Jusqu’à l’arrivée de la 850, les Volvo n’étaient ni cool, ni sexy – exception faite peut-être de la P1800 du «Saint». Volvo était plutôt synonyme de sécurité et de stabilité, et la tâche des breaks du constructeur suédois étaient essentiellement d’être des transporteurs familiaux appréciés. La 850 a toutefois marqué un tournant. La voiture méritait bien l’attrait qu’elle a suscité; son développement a été très important, et de loin le plus cher, de l’usine de Göteborg.

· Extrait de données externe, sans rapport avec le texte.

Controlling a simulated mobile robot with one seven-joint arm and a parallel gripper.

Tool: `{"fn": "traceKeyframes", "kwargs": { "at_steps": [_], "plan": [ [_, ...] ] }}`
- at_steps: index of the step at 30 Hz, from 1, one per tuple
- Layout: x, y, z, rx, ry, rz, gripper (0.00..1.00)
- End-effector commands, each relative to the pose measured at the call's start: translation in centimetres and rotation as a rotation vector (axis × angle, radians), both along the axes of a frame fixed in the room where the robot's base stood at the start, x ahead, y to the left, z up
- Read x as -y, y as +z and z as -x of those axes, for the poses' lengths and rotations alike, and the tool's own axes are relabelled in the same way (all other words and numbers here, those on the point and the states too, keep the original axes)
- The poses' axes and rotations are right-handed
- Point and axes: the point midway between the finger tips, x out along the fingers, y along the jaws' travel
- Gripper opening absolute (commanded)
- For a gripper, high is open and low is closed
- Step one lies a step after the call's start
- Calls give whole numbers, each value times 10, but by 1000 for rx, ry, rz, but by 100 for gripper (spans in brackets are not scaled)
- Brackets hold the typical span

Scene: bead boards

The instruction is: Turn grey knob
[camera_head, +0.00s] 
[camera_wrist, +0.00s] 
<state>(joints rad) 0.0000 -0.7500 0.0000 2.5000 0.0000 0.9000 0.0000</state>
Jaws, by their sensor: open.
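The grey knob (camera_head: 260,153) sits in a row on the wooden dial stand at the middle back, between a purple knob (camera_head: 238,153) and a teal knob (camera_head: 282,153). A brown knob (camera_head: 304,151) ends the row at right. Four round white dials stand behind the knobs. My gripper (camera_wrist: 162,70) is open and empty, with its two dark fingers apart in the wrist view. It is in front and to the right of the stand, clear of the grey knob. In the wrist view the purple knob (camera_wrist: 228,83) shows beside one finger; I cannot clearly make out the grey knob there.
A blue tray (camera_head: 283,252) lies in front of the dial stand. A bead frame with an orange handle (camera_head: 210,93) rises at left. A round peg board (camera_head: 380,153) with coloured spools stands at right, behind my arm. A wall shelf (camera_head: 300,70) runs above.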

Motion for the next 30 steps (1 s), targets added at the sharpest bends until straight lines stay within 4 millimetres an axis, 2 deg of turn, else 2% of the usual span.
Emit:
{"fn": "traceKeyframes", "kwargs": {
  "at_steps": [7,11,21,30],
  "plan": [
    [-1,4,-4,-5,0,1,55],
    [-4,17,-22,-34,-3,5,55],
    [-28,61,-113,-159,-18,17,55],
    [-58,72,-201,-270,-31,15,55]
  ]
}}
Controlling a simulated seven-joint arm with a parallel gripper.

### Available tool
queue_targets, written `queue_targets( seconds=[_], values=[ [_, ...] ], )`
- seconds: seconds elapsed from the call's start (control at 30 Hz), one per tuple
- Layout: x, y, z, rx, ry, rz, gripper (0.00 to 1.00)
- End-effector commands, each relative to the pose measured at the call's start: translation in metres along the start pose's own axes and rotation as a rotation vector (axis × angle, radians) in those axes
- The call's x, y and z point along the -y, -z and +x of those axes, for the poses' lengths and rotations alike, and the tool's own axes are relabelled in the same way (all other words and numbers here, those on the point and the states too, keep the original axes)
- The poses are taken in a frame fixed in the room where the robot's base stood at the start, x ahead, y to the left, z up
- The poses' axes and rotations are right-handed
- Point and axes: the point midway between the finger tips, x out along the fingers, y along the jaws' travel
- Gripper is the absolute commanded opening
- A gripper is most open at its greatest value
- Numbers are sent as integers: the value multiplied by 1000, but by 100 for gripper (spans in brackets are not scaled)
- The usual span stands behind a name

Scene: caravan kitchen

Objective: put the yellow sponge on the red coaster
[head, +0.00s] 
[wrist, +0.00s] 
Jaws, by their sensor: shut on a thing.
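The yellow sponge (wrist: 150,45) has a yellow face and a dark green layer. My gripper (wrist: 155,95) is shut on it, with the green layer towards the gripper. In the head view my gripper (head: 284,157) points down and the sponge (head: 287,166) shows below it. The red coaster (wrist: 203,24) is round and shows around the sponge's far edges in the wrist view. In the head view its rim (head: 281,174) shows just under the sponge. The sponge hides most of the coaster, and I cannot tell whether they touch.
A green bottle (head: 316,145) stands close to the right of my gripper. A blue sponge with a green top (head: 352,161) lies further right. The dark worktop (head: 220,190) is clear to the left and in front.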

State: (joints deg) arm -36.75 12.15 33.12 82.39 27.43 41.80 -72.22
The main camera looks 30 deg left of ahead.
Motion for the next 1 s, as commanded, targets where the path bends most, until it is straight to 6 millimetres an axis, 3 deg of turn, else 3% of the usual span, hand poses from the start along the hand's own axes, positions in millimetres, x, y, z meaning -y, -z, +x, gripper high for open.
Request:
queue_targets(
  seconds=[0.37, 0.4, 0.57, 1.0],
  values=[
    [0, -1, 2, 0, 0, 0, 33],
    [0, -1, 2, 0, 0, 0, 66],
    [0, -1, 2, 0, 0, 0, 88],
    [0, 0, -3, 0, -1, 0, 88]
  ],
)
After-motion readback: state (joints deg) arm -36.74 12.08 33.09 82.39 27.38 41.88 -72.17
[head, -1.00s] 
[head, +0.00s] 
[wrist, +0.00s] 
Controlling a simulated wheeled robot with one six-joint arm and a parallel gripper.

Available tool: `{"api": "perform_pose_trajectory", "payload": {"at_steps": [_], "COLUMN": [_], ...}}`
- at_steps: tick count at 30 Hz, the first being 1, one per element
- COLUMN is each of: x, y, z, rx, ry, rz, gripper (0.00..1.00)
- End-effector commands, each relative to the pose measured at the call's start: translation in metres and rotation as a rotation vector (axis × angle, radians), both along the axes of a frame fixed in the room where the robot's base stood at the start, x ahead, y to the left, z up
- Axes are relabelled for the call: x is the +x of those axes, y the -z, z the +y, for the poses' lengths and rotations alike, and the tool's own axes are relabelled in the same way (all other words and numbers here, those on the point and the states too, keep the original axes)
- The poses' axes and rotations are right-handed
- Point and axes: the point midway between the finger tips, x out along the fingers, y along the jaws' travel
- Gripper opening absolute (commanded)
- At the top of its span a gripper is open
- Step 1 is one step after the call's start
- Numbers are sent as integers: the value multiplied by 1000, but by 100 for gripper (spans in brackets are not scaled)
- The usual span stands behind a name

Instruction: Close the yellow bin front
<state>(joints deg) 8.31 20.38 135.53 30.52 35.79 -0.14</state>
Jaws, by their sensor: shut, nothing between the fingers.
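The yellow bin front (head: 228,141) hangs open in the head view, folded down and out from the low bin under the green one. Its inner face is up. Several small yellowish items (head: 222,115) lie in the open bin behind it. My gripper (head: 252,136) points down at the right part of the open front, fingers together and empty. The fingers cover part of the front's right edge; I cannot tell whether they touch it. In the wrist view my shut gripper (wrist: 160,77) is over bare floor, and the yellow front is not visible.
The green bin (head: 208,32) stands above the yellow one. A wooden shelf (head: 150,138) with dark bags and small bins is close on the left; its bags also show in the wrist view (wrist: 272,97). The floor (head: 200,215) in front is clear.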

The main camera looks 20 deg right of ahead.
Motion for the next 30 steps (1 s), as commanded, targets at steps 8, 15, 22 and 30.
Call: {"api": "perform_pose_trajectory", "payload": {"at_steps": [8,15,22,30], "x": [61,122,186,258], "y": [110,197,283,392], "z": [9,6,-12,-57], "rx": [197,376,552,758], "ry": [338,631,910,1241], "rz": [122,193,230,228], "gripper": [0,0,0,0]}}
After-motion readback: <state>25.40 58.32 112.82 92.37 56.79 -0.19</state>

Evidemment, ce sont surtout les modèles T-5R et R, extrêmement performants, qui ont marqué l’image des Volvo 850. Mais aujourd’hui, cette voiture anguleuse est surtout le symbole d’une autre époque; dans le paysage routier actuel, elle est devenue une exception avec ses formes claires, ce qui augmente encore son attrait. Et pour Daniela Rüttimann, cela compense nettement les efforts qu’elle devra peut-être consentir un jour pour remplacer le turbocompresseur, pour réparer les légères imperfections de la peinture et continuer à bien soigner et entretenir sa voiture. Le compartiment moteur de la 850 R, parfaitement nettoyé, témoigne de la détermination et de la motivation de sa propriétaire. Il est difficile de croire que cette automobile a déjà plus d’un quart de million de kilomètres à son compteur.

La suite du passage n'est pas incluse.